A recent example of the above would be a small tool that I wrote to convert a bill-of-materials data file from a client's business software and convert it to a tabular format for use in a relational database. A lot of older business software platforms seem to like using monolithic data structures with all the information for a given record on the same row; makes it difficult to generate reports. It took someone else a little over a half an hour to perform the conversion. It took me a little over an hour to build a tool in C# to perform the conversion. It takes the former a little over a half an hour each time. It takes me less than 2 minutes each time using my tool.
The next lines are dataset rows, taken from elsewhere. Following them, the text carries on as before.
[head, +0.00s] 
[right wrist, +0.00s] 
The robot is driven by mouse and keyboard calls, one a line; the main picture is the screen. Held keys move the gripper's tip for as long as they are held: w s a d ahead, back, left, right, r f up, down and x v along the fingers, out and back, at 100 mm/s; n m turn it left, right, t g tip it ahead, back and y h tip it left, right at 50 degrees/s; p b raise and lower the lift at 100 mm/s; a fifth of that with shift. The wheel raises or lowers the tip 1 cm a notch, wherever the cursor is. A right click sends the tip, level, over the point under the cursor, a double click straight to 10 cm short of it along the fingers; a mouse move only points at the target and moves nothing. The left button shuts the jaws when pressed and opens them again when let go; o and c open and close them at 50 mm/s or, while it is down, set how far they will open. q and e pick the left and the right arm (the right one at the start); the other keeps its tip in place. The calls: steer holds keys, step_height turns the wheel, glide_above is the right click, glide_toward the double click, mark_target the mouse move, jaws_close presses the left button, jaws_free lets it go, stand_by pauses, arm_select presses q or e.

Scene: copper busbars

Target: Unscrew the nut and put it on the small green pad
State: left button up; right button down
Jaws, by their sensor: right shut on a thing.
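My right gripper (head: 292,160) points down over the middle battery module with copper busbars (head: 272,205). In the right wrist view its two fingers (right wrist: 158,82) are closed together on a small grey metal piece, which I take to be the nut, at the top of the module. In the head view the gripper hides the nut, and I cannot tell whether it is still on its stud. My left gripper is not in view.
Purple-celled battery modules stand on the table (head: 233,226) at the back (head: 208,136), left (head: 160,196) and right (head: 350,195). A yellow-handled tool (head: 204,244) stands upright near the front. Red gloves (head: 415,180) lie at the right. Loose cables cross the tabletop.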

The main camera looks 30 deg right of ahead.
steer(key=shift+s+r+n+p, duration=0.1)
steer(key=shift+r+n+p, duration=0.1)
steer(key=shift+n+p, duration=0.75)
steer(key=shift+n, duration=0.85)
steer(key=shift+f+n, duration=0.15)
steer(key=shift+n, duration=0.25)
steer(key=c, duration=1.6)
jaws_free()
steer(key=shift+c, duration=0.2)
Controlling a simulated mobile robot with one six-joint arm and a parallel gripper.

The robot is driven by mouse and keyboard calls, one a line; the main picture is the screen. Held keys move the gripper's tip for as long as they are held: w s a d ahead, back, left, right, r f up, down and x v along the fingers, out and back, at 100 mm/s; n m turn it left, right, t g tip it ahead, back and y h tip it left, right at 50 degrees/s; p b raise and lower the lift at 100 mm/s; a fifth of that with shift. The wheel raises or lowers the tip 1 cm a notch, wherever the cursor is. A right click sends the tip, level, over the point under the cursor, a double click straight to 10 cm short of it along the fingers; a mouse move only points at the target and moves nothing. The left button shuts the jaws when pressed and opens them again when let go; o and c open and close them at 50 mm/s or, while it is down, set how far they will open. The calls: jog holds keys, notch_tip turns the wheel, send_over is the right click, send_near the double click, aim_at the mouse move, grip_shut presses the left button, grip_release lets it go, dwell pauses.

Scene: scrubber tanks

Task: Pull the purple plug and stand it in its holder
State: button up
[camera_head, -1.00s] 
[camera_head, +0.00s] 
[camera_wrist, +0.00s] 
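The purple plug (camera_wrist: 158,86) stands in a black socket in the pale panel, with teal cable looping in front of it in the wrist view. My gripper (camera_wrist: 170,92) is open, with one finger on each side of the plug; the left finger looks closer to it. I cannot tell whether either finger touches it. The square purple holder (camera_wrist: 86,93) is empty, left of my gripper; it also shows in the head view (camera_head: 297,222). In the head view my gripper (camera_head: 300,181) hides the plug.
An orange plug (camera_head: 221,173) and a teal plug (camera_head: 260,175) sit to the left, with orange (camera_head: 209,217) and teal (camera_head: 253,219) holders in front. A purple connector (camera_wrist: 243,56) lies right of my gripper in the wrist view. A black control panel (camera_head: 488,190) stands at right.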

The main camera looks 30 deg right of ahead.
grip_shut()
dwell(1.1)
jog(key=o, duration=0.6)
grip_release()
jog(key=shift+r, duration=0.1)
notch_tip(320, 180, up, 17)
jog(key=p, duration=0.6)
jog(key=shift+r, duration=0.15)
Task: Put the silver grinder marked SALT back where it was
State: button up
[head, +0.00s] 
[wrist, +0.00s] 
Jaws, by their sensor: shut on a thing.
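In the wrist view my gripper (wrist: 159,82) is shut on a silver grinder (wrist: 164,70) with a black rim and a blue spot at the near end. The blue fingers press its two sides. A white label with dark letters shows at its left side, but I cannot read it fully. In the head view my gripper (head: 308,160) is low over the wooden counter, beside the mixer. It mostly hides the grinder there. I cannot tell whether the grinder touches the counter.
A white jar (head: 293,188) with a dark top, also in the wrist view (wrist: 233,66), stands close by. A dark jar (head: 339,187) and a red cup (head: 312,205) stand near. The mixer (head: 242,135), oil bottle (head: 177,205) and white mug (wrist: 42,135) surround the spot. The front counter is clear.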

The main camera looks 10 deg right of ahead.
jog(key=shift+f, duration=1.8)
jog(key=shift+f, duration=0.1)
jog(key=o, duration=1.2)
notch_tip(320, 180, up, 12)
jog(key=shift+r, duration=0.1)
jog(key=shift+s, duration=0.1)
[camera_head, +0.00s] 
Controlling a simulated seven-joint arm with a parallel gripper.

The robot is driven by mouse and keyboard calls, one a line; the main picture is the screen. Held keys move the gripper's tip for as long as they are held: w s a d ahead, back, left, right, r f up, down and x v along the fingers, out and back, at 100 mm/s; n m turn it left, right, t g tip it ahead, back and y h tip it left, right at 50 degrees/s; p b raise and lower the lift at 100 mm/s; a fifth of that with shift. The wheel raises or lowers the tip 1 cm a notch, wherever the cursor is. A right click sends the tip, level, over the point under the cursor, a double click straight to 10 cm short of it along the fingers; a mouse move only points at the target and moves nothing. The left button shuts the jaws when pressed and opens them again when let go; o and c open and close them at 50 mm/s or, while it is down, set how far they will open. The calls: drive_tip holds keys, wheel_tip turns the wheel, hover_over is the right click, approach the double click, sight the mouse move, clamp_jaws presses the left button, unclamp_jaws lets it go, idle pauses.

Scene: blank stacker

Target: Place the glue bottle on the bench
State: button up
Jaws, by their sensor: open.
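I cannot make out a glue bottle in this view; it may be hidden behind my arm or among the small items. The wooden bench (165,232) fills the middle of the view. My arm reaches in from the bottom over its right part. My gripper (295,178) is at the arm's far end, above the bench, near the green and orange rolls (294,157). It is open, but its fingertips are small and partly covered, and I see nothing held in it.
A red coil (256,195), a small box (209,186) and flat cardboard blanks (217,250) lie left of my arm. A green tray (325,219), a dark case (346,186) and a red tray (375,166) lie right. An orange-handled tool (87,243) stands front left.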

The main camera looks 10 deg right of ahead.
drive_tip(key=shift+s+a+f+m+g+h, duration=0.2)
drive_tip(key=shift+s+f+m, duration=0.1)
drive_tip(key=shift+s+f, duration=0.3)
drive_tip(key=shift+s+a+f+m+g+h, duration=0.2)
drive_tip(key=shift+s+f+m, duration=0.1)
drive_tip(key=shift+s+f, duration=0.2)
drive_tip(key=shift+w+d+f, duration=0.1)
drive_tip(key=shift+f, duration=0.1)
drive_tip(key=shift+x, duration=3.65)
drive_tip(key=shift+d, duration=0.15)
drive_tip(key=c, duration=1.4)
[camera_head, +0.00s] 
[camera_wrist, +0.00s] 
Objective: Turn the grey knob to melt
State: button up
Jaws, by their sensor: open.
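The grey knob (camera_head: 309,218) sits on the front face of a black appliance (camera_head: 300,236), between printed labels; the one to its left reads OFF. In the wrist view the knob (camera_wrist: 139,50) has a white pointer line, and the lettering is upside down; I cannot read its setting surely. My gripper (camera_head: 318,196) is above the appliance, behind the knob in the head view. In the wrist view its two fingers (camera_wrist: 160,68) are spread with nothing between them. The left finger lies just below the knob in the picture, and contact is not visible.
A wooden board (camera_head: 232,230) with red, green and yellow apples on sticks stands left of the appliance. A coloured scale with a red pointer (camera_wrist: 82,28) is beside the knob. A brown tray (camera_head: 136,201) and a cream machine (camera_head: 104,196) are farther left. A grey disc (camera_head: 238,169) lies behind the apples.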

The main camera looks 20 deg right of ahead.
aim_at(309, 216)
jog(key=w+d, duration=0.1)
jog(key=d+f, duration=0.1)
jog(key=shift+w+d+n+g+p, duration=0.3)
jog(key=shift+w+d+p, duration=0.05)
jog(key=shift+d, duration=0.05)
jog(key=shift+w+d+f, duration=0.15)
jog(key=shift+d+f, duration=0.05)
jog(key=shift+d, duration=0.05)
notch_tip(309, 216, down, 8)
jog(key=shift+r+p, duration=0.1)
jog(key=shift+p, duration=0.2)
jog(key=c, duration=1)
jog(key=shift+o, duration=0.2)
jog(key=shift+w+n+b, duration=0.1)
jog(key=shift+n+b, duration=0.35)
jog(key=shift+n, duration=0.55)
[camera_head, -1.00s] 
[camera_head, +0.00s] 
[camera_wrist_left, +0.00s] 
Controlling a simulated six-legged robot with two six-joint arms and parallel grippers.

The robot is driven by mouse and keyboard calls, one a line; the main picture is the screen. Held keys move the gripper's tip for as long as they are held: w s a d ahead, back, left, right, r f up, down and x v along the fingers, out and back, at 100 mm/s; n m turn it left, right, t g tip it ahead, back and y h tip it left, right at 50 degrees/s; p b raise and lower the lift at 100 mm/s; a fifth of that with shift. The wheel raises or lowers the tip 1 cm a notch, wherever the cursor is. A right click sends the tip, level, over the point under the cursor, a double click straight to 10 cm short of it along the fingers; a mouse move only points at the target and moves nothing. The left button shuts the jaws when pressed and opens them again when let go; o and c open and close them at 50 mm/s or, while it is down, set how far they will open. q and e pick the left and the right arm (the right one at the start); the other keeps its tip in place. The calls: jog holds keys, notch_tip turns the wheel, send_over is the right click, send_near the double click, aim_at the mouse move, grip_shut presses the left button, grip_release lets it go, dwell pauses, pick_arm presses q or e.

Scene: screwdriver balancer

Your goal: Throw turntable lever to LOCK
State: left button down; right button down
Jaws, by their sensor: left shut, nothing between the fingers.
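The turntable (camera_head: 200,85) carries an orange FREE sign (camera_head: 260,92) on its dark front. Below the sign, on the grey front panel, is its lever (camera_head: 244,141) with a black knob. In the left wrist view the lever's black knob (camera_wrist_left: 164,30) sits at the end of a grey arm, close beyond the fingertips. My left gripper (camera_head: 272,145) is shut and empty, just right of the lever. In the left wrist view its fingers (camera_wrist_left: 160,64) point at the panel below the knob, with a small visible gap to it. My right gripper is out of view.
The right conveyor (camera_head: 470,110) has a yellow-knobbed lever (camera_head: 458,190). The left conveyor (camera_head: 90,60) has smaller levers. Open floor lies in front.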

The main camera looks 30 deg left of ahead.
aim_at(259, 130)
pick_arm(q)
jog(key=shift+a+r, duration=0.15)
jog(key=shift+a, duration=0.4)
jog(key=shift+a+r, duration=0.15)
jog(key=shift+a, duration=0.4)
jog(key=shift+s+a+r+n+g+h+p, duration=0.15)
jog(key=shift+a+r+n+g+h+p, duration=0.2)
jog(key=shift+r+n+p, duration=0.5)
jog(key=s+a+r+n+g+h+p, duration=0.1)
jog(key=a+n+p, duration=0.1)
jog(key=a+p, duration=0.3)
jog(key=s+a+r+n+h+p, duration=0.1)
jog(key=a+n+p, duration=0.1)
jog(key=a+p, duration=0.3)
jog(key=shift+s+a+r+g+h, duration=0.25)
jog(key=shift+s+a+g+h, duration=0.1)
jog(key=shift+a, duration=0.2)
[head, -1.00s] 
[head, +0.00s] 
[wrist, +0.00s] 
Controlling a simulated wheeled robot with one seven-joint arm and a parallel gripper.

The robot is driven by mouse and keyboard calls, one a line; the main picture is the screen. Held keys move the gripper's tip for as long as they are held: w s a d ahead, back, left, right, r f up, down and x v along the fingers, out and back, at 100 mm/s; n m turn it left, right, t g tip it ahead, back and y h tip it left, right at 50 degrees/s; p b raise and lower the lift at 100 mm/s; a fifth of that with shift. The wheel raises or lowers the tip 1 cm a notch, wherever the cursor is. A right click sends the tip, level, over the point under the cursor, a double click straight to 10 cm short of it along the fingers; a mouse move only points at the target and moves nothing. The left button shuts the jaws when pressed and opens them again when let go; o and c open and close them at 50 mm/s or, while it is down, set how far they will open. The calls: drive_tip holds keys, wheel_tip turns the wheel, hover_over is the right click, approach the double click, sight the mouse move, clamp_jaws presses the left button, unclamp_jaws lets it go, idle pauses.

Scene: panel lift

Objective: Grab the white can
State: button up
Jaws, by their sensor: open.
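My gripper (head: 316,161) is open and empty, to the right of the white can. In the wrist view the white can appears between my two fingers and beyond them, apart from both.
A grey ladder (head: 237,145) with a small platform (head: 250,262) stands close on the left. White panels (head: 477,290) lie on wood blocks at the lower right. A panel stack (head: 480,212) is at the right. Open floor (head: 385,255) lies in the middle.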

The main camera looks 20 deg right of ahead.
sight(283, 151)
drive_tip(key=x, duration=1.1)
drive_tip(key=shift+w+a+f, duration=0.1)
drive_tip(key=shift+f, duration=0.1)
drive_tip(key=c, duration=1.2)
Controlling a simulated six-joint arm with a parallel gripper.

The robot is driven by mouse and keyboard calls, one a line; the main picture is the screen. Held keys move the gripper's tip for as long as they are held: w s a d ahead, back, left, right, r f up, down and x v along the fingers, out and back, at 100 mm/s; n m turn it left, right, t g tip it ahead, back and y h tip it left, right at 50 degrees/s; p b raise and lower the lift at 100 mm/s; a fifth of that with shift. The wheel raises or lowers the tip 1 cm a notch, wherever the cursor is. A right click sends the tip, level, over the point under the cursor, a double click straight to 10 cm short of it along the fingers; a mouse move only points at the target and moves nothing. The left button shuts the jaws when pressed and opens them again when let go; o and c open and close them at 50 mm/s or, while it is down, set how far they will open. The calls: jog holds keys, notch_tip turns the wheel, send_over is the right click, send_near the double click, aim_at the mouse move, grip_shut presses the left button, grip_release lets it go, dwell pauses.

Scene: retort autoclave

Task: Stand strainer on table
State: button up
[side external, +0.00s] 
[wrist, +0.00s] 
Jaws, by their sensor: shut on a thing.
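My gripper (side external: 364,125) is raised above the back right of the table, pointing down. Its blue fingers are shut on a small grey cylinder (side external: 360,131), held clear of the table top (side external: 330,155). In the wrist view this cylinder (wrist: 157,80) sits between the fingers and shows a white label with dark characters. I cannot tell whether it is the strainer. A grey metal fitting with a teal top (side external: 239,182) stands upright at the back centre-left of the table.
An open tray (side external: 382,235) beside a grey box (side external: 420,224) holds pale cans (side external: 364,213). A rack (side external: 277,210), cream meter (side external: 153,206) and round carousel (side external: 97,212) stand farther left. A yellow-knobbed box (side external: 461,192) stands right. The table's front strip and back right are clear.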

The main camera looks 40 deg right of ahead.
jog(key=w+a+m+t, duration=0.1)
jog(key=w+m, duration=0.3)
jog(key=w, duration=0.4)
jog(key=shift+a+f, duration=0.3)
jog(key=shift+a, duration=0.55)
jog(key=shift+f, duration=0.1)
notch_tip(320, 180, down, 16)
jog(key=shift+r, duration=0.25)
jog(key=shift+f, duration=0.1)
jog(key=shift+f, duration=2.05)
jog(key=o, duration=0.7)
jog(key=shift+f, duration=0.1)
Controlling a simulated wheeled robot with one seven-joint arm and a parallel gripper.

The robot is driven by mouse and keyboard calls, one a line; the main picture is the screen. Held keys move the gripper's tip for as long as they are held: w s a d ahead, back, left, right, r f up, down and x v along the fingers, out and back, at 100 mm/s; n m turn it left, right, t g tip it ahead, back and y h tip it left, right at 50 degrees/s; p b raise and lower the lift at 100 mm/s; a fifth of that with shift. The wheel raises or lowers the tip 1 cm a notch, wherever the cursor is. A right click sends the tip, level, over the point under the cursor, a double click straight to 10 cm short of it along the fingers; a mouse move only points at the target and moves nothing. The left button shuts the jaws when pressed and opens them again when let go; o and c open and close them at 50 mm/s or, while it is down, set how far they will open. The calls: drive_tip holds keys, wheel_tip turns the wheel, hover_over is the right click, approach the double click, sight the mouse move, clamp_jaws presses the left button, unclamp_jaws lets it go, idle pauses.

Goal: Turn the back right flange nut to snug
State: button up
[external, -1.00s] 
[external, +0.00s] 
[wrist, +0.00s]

You can easily see the time savings here, but that is not what is at issue. This is a fundamental difference in thought process, and the perception of those who would rather repeat a task every time will always perceive those who hack out tools as being slow--at least initially. This applies to almost all facets of development, not just tools.
Even when there is a need to develop a "disposable" tool, a tool which is ostensibly useful only a single time, they seem to find a way to recycle themselves in the future. I'd say it's a conscious decision on my part to always build a recycleable tool even for remedial tasks, but it's not; I can't think any other way. I believe most developers are this way, and so does Steve McConnell:
Suppose you're given five hours to do the job and you have a choice:
- Do the job comfortably in five hours, or
- Spend four hours and 45 minutes feverishly building a tool to do the job, and then have the tool do the job in 15 minutes.
[Code Complete p505]
When I was thinking about this, I remembered reading the above in Code Complete many years back, so it seems a lot of what I read really did stick with me. A lot of technical books I assimilate then expunge.
I will stick with my current mentality. If I do one task more than once and the second time around it takes the same amount of time as the first, something is wrong.
[1] The perception of "so long" is usually without reference to the equivalent that takes less than "so long", so it's entirely subjective.